The immediate future is that DTrace isn’t fully solved yet. For example, we have some work to do on DTrace for Java where it is still a stopgap solution.

We’ve also got some more early prototypes for DTrace but they have to be productised. So, we still have 2-3 more years of solving some problems using DTrace. Beyond that I don’t know, I can tell you that we’ll be looking to solve big, hard, and commercially relevant problems. I know that we will continue to innovate in the operating system.

What other technology outside Sun are you interested in at the moment?
Ruby on Rails is very interesting to me at the moment. I think that J2EE has enjoyed a period of being a de facto standard for deploying enterprise Web applications. I think it is going to be good for everybody to start rethinking some of that. I’m not a J2EE developer but holy God is it complicated.
I think if you look at Ruby on Rails its real value is its simplicity and will force Sun to respond with some simpler models.

Other technologies that are interesting to me [include] Parrot. It is originally a virtual machine for Perl 6, but somewhere on the way to doing that they worked out that they could make a virtual machine
for arbitrary interpreted environments, for example Ruby or Basic and others.
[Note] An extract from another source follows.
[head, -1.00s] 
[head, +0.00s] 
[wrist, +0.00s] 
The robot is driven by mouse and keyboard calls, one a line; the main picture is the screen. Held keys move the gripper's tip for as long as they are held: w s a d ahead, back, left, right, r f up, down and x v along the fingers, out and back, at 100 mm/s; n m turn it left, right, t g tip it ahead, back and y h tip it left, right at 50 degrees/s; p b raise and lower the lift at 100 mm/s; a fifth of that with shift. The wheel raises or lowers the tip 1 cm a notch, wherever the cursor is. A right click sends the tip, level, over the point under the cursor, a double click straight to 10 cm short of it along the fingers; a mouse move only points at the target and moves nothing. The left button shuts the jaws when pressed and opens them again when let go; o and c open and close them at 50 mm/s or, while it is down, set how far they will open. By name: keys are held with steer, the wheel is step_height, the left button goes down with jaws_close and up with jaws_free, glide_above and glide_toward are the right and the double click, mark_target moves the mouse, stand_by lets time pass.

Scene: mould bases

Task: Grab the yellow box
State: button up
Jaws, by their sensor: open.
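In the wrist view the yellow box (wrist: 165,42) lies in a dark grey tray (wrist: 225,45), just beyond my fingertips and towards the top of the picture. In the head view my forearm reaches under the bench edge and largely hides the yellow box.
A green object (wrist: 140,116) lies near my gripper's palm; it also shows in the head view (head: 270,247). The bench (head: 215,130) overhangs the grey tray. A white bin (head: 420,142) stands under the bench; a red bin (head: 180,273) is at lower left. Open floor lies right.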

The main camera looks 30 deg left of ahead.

It’s not clear to me to what degree that is going to become real. Right now there are 80 percent of languages, but the 20 percent left is the hard part. For example, I’d like to see Java compile to Parrot.
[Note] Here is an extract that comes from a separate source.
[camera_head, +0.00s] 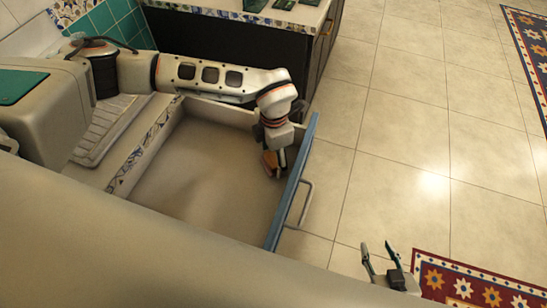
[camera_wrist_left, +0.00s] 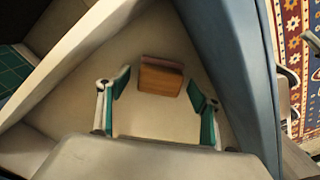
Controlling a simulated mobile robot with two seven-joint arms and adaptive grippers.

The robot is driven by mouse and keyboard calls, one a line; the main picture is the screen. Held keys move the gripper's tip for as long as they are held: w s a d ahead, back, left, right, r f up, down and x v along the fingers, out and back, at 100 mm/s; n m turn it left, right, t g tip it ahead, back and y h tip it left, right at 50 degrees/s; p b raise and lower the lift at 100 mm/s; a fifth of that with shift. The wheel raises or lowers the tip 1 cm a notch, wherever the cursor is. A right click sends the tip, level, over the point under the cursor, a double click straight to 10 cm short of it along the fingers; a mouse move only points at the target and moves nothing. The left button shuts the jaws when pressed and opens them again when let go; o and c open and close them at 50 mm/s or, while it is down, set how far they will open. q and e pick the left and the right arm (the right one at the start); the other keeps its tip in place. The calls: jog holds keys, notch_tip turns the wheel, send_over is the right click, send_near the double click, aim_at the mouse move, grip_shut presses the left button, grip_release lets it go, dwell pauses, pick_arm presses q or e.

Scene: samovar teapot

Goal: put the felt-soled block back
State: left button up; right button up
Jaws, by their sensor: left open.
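The felt-soled block (camera_wrist_left: 161,78) is a small brown wooden block with a duller, greyish-pink strip along one edge. It lies inside the open drawer (camera_head: 210,175), near the corner by the blue front. It also shows in the head view (camera_head: 270,162), partly covered by my gripper. My left gripper (camera_head: 277,163) reaches down into the drawer at the block. In the left wrist view its green-padded fingers are apart on either side of the block, with gaps visible. My right gripper (camera_head: 379,257) is open and empty over the floor, outside the drawer.
The drawer's pale walls and blue front panel (camera_head: 292,185) with its handle (camera_head: 303,205) surround the left gripper closely. A dark cabinet (camera_head: 235,50) with a light top stands behind. The rest of the drawer floor is bare. Tiled floor (camera_head: 400,150) and patterned rugs (camera_head: 470,282) lie to the right.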

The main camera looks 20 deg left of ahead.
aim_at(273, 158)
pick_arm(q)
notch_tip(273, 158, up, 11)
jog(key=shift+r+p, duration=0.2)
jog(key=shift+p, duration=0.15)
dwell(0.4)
I love software; not enough people say this. Software is so unique and things can happen to quickly. I was at MIT recently where I received a humbling award and one of the guys there who also won an
award was working on the pulse detination engine that will change the way jet engines work.

In short, instead of burning there is a series of explosions to propel the jet. It will take them ten years just to test those ideas. He is hoping that he will see this idea on a commercial airliner before he is dead.

In our industry you can blow people away by something you can cook up over the weekend, and that excites me. You simply can’t do that with jet engines.